As Ms. Myrick noted, the trust fund was established under then-Gov. Jim Martin, a Republican, in 1989. Revenues from the gasoline tax and some other revenues were supposed to go there, and the fund was to be used mainly to build and maintain roads.

“Yet, under your watch,” Ms. Myrick wrote to Black and Basnight, “the General Assembly raided the Trust Fund, took monies promised for roads, and spent it on personal pork projects to help build personal fiefdoms of power.”

The congresswoman then listed year-by-year amounts that had been spent for other purposes. They totaled more than $600 million from 2001 to 2005.

In fact, however, it was even more. Michael Lowery, who keeps tabs on the fund for the John Locke Foundation, gives these numbers:

• Fiscal years 1992 to 2002 — $170 million per year.
• Fiscal year 2003 — $377 million.
• Each year since — about $250 million.

Ms. Myrick told the legislative leaders that this was why North Carolina’s roads are underfunded. “If you had not spent this money … you would not have felt you needed to raise gas taxes on the people of North Carolina,” she wrote.
Black, also from Mecklenberg County, said Ms.

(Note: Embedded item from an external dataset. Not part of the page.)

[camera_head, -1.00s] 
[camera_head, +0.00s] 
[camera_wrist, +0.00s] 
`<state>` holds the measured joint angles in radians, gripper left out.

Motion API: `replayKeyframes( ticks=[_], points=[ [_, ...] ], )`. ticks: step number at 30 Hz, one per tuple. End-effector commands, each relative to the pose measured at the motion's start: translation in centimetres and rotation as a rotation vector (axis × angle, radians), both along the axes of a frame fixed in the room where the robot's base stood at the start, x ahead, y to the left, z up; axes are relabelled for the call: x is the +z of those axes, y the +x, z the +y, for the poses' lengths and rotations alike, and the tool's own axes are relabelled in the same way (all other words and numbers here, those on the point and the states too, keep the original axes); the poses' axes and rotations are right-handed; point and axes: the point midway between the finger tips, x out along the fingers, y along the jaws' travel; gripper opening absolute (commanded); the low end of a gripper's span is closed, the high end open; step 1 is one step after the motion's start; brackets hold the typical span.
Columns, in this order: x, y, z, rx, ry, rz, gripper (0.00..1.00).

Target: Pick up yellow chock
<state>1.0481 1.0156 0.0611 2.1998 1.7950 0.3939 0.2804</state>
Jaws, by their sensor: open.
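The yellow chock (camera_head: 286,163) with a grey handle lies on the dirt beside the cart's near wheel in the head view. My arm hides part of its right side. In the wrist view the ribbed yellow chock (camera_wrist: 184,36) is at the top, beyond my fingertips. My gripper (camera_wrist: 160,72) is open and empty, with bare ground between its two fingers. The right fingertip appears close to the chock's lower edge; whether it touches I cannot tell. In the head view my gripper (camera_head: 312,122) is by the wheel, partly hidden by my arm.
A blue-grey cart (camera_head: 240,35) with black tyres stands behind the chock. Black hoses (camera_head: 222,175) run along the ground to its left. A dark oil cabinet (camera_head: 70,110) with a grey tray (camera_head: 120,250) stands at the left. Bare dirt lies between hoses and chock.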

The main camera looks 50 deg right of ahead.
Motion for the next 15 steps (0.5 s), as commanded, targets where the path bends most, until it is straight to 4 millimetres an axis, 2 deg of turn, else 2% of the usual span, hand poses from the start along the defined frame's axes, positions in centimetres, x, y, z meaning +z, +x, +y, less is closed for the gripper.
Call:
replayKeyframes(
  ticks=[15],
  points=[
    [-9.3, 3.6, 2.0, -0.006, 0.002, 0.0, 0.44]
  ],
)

Myrick must have been having a bad day.

As for the trust fund, he said, the law that created it stipulated that a portion of the money would go back to the General Fund for spending on programs not related to transportation. So, he said, it isn’t “raiding” when the legislature removes some of the money.

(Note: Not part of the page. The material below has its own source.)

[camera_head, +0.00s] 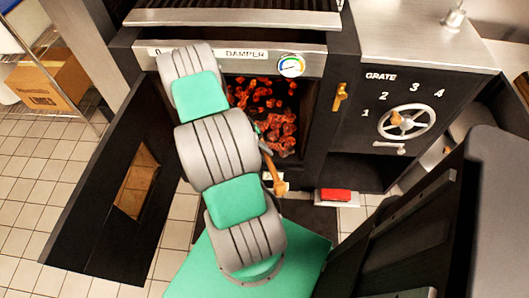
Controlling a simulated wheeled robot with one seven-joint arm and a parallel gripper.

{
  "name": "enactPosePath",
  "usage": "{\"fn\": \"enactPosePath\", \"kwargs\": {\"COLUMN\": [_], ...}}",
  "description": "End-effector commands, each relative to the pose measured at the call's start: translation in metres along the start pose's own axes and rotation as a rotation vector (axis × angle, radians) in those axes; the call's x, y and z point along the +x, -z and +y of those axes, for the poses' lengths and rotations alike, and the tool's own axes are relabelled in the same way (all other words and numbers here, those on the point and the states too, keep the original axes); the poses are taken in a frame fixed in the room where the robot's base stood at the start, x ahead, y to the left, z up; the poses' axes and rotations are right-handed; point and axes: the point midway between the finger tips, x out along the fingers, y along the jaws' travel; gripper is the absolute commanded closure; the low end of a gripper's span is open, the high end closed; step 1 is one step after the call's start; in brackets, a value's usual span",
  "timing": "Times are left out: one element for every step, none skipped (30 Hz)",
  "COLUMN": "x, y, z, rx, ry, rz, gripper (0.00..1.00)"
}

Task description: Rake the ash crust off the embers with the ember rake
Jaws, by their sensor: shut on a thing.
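Glowing orange-red embers (272,98) lie in the open firebox below the damper panel, with dark patches between them. I cannot tell ash crust from dark coal here. My arm reaches across the left part of the firebox opening and hides much of it. My gripper (264,146) shows only as a small part at the arm's right edge, by the opening, and is shut on the ember rake. The rake's wooden handle (273,170) slants down out of the opening, its end in front of the oven. The rake's head is not clearly visible.
The firebox door (112,190) stands open at the left. A brass latch (340,97) is on the right frame. A grate handwheel (407,121) is further right. A red block (335,195) lies low in front. A cardboard box (48,80) sits on a rack at left.

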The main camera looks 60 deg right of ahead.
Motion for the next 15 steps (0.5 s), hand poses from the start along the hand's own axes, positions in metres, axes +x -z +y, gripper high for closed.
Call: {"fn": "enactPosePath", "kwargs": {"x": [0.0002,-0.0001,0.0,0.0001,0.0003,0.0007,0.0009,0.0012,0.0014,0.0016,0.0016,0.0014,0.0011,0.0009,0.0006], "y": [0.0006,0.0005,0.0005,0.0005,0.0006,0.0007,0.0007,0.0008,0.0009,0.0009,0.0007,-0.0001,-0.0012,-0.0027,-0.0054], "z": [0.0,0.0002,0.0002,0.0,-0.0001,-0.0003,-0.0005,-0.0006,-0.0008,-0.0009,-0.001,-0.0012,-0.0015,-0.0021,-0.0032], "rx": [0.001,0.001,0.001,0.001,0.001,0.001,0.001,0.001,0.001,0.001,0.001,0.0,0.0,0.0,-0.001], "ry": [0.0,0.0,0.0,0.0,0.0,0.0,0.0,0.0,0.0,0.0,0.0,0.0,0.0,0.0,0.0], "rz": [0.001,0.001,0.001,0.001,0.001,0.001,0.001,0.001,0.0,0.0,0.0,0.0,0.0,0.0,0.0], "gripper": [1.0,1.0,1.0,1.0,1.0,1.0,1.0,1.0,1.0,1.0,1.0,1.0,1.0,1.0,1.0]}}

He said Ms. Myrick had refused “to ask the oil and gas companies to reduce their record breaking profits so consumers can get some relief from high gas and heating fuel price.”

Basnight said it was too bad “that Congresswoman Myrick is unwilling to help provide meaningful cost relief for consumers of North Carolina …”

The letter from Basnight and Black reached Ms. Myrick as she and other members of the energy committee bathed in euphoria over a year in which two significant pieces of their legislation had progressed.

One, the Energy Policy Act of 2005, was signed into law in August. The other, the Gasoline for America’s Security Act of 2005, has been passed by the House and is pending in the Senate. Mainly they address the supply and price of gasoline.